All of the data that follows should be retyped exactly, please, except the pictures.

(Items from a data source)
--- Start ---

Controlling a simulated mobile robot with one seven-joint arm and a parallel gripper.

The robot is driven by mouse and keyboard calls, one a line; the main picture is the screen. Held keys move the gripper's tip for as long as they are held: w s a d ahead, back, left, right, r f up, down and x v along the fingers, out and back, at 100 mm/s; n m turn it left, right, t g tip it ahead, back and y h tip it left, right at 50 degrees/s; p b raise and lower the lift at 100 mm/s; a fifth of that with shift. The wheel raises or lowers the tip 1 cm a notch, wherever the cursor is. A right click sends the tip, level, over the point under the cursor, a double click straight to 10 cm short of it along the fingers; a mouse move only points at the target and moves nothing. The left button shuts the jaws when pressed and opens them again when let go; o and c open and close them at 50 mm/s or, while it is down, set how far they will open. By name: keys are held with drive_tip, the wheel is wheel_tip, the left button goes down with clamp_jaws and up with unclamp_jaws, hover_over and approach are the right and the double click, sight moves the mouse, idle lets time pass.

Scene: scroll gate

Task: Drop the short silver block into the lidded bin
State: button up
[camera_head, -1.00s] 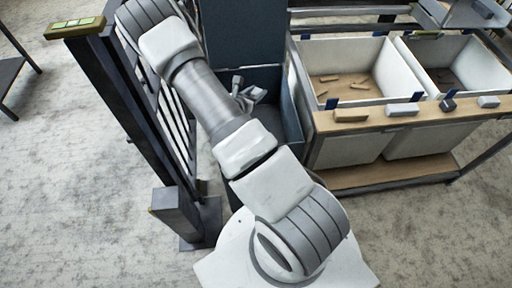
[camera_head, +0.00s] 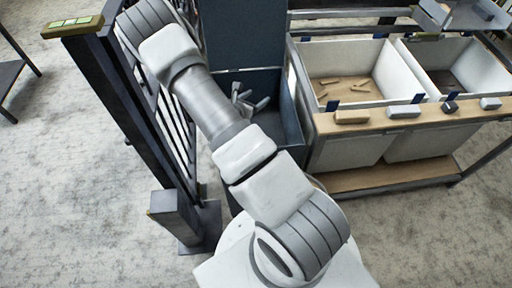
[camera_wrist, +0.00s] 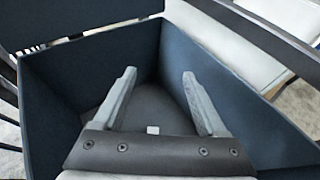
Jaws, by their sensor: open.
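The lidded bin (camera_head: 291,112) is a dark blue box with its lid (camera_head: 243,36) standing raised at the back. My gripper (camera_head: 252,103) is inside the bin's opening, with its fingers apart. In the wrist view, the open gripper (camera_wrist: 158,85) points down between the bin walls (camera_wrist: 88,66), and nothing is between its fingertips. A small pale square piece (camera_wrist: 153,130) shows low between the fingers, against the dark bin floor. It may be the short silver block, but it is too small to be sure.
A wooden ledge (camera_head: 375,121) on the right carries a tan block (camera_head: 352,117), silver blocks (camera_head: 404,111) (camera_head: 490,103) and a dark block (camera_head: 450,106). Behind it stand two white bins (camera_head: 385,72) (camera_head: 487,67). A dark barred gate (camera_head: 150,125) stands close left of my arm.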

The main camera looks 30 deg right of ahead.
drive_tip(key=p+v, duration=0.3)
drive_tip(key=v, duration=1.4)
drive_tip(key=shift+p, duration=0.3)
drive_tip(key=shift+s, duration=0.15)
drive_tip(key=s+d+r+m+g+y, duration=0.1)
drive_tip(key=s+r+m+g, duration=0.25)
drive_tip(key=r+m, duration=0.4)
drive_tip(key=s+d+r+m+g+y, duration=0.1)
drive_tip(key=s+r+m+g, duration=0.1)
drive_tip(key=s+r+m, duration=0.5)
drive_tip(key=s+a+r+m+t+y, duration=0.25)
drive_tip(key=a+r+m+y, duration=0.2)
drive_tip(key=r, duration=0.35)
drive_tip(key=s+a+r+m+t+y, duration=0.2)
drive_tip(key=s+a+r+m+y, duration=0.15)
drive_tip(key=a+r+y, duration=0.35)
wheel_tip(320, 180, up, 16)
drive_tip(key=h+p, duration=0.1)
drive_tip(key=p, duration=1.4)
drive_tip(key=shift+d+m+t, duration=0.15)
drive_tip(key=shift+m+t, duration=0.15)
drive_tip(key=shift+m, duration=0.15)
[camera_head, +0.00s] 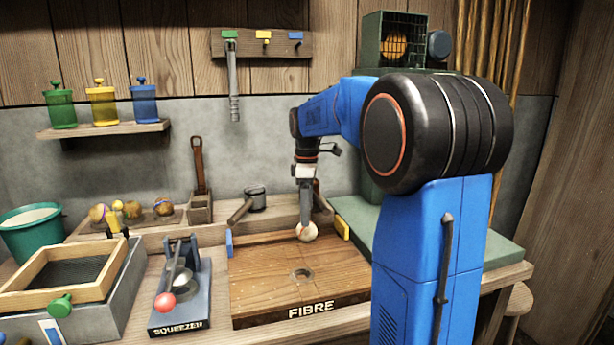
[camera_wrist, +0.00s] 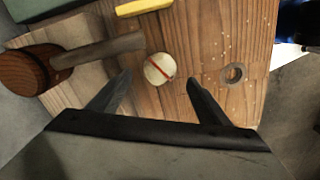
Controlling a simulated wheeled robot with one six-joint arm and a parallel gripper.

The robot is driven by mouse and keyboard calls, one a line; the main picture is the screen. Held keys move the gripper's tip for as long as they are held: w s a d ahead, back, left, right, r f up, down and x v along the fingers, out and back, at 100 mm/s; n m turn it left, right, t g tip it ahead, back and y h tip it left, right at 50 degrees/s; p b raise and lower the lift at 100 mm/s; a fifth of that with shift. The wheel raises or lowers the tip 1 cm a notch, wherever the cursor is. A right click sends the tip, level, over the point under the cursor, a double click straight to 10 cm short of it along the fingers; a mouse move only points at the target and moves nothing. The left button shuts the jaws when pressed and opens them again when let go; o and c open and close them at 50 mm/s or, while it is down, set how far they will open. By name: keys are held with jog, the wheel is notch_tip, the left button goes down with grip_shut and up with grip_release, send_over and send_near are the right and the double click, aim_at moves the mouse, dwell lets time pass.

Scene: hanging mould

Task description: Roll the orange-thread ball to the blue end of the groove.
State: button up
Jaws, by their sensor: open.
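The pale ball (camera_head: 306,232) sits at the back of the wooden FIBRE board (camera_head: 262,290). An orange-red thread crosses it in the wrist view (camera_wrist: 160,69). A blue end piece (camera_head: 229,243) stands at the board's back left and a yellow end piece (camera_head: 342,229) at its back right. The ball is nearer the yellow one. My gripper (camera_head: 305,218) points down at the ball. In the wrist view its open fingers (camera_wrist: 159,79) are either side of the ball's near edge. Whether they touch it I cannot tell. The groove itself is not clearly visible.
The board has a round hole (camera_head: 302,274) in front of the ball. A squeezer (camera_head: 180,290) stands left of the board. The front of the board is clear.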

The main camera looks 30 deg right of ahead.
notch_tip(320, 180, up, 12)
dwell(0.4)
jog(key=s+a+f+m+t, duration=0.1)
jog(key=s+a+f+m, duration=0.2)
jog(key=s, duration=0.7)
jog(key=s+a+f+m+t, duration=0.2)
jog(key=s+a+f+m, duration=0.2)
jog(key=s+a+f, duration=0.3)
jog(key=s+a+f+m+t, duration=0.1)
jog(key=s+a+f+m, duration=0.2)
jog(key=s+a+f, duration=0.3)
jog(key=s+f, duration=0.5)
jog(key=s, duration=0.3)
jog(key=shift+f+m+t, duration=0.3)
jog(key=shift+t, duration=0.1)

--- End ---

EXERCISE RESPONSE =
Controlling a simulated mobile robot with one seven-joint arm and a parallel gripper.

The robot is driven by mouse and keyboard calls, one a line; the main picture is the screen. Held keys move the gripper's tip for as long as they are held: w s a d ahead, back, left, right, r f up, down and x v along the fingers, out and back, at 100 mm/s; n m turn it left, right, t g tip it ahead, back and y h tip it left, right at 50 degrees/s; p b raise and lower the lift at 100 mm/s; a fifth of that with shift. The wheel raises or lowers the tip 1 cm a notch, wherever the cursor is. A right click sends the tip, level, over the point under the cursor, a double click straight to 10 cm short of it along the fingers; a mouse move only points at the target and moves nothing. The left button shuts the jaws when pressed and opens them again when let go; o and c open and close them at 50 mm/s or, while it is down, set how far they will open. By name: keys are held with drive_tip, the wheel is wheel_tip, the left button goes down with clamp_jaws and up with unclamp_jaws, hover_over and approach are the right and the double click, sight moves the mouse, idle lets time pass.

Scene: scroll gate

Task: Drop the short silver block into the lidded bin
State: button up
[camera_head, -1.00s] 
[camera_head, +0.00s] 
[camera_wrist, +0.00s] 
Jaws, by their sensor: open.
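The lidded bin (camera_head: 291,112) is a dark blue box with its lid (camera_head: 243,36) standing raised at the back. My gripper (camera_head: 252,103) is inside the bin's opening, with its fingers apart. In the wrist view, the open gripper (camera_wrist: 158,85) points down between the bin walls (camera_wrist: 88,66), and nothing is between its fingertips. A small pale square piece (camera_wrist: 153,130) shows low between the fingers, against the dark bin floor. It may be the short silver block, but it is too small to be sure.
A wooden ledge (camera_head: 375,121) on the right carries a tan block (camera_head: 352,117), silver blocks (camera_head: 404,111) (camera_head: 490,103) and a dark block (camera_head: 450,106). Behind it stand two white bins (camera_head: 385,72) (camera_head: 487,67). A dark barred gate (camera_head: 150,125) stands close left of my arm.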

The main camera looks 30 deg right of ahead.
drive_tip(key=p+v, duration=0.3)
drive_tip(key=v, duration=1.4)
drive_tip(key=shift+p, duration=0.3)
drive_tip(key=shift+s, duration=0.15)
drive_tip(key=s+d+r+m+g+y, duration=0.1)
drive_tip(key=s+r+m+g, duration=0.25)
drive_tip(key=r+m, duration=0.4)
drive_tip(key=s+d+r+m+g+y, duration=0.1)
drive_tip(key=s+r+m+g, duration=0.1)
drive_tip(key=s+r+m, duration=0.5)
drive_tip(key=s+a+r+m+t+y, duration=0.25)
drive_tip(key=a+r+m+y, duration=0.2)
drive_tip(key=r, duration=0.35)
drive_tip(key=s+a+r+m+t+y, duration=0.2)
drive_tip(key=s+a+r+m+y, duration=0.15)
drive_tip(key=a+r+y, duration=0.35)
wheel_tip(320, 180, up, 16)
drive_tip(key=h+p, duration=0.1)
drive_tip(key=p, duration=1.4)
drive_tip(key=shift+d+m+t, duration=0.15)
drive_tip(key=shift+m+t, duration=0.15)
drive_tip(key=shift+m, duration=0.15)
[camera_head, +0.00s] 
[camera_wrist, +0.00s] 
Controlling a simulated wheeled robot with one six-joint arm and a parallel gripper.

The robot is driven by mouse and keyboard calls, one a line; the main picture is the screen. Held keys move the gripper's tip for as long as they are held: w s a d ahead, back, left, right, r f up, down and x v along the fingers, out and back, at 100 mm/s; n m turn it left, right, t g tip it ahead, back and y h tip it left, right at 50 degrees/s; p b raise and lower the lift at 100 mm/s; a fifth of that with shift. The wheel raises or lowers the tip 1 cm a notch, wherever the cursor is. A right click sends the tip, level, over the point under the cursor, a double click straight to 10 cm short of it along the fingers; a mouse move only points at the target and moves nothing. The left button shuts the jaws when pressed and opens them again when let go; o and c open and close them at 50 mm/s or, while it is down, set how far they will open. By name: keys are held with jog, the wheel is notch_tip, the left button goes down with grip_shut and up with grip_release, send_over and send_near are the right and the double click, aim_at moves the mouse, dwell lets time pass.

Scene: hanging mould

Task description: Roll the orange-thread ball to the blue end of the groove.
State: button up
Jaws, by their sensor: open.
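The pale ball (camera_head: 306,232) sits at the back of the wooden FIBRE board (camera_head: 262,290). An orange-red thread crosses it in the wrist view (camera_wrist: 160,69). A blue end piece (camera_head: 229,243) stands at the board's back left and a yellow end piece (camera_head: 342,229) at its back right. The ball is nearer the yellow one. My gripper (camera_head: 305,218) points down at the ball. In the wrist view its open fingers (camera_wrist: 159,79) are either side of the ball's near edge. Whether they touch it I cannot tell. The groove itself is not clearly visible.
The board has a round hole (camera_head: 302,274) in front of the ball. A squeezer (camera_head: 180,290) stands left of the board. The front of the board is clear.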

The main camera looks 30 deg right of ahead.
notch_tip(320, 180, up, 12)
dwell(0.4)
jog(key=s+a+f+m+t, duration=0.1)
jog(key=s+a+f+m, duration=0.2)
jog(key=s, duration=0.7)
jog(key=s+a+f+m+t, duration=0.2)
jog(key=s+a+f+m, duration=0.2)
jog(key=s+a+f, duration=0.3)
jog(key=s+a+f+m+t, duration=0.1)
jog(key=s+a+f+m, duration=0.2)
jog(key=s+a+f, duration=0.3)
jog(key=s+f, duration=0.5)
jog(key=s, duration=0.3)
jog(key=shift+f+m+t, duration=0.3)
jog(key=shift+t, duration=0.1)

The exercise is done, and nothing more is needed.